-- start of DATA SHOWN --

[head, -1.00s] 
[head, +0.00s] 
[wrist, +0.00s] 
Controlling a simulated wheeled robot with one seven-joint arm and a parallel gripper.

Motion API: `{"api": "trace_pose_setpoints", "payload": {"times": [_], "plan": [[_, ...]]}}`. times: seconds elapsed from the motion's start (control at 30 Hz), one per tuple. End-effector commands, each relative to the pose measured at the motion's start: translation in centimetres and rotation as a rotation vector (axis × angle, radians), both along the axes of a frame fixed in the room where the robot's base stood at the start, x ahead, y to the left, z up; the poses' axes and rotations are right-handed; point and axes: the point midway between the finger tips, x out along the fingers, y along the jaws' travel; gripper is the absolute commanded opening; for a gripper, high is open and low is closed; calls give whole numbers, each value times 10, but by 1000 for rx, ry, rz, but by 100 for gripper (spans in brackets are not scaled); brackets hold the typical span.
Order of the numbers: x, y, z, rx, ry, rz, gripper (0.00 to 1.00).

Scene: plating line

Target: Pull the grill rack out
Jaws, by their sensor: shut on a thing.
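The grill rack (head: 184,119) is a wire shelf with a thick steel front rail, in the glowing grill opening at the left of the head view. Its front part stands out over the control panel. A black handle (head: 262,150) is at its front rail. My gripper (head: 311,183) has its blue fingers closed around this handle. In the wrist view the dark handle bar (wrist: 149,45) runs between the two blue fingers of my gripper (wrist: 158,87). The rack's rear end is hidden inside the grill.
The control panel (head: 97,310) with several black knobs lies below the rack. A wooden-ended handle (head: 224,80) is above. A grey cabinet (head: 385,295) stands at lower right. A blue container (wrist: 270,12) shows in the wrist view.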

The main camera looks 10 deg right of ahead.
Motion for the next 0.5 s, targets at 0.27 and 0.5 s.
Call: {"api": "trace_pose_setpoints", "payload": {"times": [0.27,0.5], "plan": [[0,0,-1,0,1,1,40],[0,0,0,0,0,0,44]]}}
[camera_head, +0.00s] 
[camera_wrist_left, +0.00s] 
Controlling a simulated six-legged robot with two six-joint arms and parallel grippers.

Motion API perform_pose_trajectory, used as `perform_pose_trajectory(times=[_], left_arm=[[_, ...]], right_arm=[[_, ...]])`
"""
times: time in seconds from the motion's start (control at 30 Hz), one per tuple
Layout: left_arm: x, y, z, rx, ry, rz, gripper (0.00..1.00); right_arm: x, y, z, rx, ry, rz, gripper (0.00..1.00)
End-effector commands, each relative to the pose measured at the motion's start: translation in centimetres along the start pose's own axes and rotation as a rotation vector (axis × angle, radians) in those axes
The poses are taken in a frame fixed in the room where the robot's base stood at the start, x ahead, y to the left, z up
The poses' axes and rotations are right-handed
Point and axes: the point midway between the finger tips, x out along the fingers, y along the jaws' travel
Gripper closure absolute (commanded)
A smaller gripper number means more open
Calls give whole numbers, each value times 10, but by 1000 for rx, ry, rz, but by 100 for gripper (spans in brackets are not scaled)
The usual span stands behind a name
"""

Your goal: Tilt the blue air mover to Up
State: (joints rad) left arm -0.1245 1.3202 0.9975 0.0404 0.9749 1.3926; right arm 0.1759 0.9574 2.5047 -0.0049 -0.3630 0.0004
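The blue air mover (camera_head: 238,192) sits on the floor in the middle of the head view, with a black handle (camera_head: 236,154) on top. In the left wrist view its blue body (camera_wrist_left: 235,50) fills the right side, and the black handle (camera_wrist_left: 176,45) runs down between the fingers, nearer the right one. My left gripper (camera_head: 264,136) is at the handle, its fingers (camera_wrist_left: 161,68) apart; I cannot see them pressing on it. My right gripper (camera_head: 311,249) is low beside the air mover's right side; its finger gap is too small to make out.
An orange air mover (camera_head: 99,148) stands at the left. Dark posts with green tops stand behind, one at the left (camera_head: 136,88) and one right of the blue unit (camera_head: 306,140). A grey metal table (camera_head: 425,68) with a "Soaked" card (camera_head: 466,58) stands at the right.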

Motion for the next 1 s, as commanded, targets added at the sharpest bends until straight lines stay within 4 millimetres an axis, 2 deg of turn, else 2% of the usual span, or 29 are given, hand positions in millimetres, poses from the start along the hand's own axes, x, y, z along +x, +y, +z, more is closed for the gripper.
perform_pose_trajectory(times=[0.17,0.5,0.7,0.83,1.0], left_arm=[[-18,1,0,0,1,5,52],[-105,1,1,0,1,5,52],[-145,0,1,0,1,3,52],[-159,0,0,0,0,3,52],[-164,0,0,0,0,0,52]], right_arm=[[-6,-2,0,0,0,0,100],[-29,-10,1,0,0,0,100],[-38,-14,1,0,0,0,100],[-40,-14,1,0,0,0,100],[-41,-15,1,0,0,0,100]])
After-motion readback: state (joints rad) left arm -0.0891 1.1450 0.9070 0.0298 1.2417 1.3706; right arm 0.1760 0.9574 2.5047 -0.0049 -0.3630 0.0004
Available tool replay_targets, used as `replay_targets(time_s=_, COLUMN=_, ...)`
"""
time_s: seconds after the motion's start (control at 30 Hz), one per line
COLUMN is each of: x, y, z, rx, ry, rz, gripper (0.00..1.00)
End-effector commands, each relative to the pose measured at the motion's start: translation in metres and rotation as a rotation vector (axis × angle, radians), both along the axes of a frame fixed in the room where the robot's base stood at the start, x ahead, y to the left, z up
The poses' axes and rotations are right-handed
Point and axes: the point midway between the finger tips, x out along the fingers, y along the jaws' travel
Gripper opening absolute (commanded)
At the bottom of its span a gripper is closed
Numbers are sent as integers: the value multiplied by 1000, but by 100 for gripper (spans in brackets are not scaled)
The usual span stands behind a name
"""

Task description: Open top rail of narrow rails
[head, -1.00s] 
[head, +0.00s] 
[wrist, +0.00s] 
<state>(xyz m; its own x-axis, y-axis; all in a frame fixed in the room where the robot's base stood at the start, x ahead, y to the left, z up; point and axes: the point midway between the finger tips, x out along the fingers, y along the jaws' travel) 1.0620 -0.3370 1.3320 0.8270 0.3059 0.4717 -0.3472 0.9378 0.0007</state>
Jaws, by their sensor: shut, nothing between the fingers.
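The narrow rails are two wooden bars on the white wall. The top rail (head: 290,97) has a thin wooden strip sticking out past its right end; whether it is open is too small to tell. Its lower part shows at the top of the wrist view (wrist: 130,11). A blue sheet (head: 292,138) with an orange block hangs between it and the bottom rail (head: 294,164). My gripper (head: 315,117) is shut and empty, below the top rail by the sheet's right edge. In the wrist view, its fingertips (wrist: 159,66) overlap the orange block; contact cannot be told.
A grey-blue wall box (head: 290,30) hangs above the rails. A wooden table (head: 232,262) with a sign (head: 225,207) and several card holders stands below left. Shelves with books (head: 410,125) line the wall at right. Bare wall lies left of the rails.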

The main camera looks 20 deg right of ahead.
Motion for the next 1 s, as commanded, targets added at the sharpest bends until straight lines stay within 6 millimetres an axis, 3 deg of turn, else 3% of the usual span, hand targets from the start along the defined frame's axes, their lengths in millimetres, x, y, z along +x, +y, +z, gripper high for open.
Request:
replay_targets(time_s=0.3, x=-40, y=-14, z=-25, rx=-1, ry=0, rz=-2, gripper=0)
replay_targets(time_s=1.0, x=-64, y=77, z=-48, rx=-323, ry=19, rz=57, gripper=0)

-- end of DATA SHOWN --

All lines in the data that contain the word "COLUMN" should be copied.

### [TASK ANSWER]
Available tool replay_targets, used as `replay_targets(time_s=_, COLUMN=_, ...)`
COLUMN is each of: x, y, z, rx, ry, rz, gripper (0.00..1.00)

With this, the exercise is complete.